EVALUATION OF MATERIAL REMOVAL RATE AND SURFACE ROUGHNESS IN WIRE ELECTRO-DISCHARGE MACHINING OF 10-WT.% ZrO2-REINFORCED AL ALLOY COMPOSITE

In this study, we optimize the wire electro-discharge machining (WEDM) parameters in zirconia (ZrO2) ceramic particulates-filled Al7075 alloy composite by using the Taguchi-combined Technique for Order Preference by Similarity to Ideal Solution (TOPSIS) method. The Al7075 alloy composite was synthesized via the stir casting route by the addition of 10wt.% of ZrO2 particulates. Scanning electron microscopy (SEM) was used to analyze the microstructure of fabricated composite.
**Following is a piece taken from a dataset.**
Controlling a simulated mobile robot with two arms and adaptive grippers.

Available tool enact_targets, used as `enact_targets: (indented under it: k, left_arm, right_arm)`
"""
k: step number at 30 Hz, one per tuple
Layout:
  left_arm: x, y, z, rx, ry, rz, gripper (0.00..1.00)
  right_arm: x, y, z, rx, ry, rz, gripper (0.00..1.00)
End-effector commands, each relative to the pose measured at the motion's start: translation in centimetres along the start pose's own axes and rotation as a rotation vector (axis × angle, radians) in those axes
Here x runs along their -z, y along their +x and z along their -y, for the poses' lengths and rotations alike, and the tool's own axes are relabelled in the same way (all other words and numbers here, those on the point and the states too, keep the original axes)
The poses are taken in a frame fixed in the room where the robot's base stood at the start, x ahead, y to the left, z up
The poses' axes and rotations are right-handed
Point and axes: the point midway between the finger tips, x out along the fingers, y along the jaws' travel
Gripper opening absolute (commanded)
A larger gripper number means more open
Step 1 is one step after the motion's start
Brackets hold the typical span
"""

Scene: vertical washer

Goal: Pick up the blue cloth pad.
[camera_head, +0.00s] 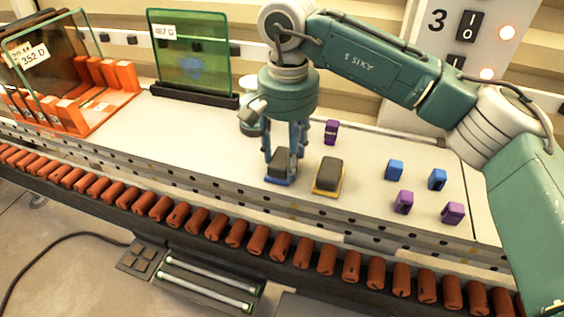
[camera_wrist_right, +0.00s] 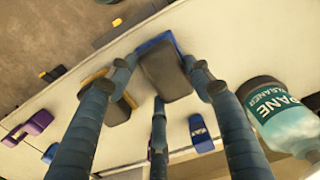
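The blue cloth pad (camera_head: 279,181) has a dark grey block on a blue base. It lies on the white bench top, below my right gripper (camera_head: 281,166). In the right wrist view the pad (camera_wrist_right: 166,72) sits between the three fingers of the right gripper (camera_wrist_right: 160,72). Two fingertips are at opposite sides of the pad, and a third is near its end. They look very close to it, but I cannot tell whether they press on it. The head view does not show the pad clear of the bench. My left gripper is not in view.
A yellow-based pad (camera_head: 328,177) lies close on the right. Small purple (camera_head: 331,131) and blue (camera_head: 395,169) blocks stand farther right. A cleaner bottle (camera_wrist_right: 280,112) stands beside the gripper. A green glass pane (camera_head: 190,60) and orange rack (camera_head: 118,75) are left. Brown rollers (camera_head: 281,245) run along the front.

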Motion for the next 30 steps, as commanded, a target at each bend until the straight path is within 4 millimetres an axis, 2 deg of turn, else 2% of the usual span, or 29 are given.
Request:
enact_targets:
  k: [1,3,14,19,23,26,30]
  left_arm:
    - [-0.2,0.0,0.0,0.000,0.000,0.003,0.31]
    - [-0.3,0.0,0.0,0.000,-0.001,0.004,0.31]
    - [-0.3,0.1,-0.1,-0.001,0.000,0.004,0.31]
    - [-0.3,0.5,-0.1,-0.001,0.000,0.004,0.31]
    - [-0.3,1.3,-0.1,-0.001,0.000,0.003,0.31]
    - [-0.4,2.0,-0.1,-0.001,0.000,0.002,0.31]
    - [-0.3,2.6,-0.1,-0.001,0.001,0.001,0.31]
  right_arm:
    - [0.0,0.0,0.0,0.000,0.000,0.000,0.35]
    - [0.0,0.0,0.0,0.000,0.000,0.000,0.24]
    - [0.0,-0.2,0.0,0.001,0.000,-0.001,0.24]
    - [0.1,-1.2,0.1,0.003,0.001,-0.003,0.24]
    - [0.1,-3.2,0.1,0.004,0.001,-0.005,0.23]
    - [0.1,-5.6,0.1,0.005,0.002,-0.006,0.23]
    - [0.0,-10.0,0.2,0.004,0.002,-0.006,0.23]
Experimental work was executed as per the L9(33) orthogonal array design by considering three input machining parameters like pulse current (Ip), pulse on-time (Ton) and pulse off-time (Toff), respectively. The material removal rate (MRR) and surface roughness (SR) were chosen as the output responses for machining of the developed composite. The signal-to-noise (S/N) ratio was employed to determine the optimum levels of machining parameters for the output responses. Moreover, analysis of variance (ANOVA) was used to find the significant contribution of parameters. The main effect plot explored that Ip of 25 A, Ton of 115μs and Toff of 60μs were identified as the optimum levels of machining parameters which provide the maximum MRR (0.36757g/min) and minimum SR (3.826μm) for the proposed composite during the WEDM process. ANOVA results revealed that Ip was the most dominant factor regarding MRR and SR followed by Ton with contributions of 74.05% and 14.48%, respectively.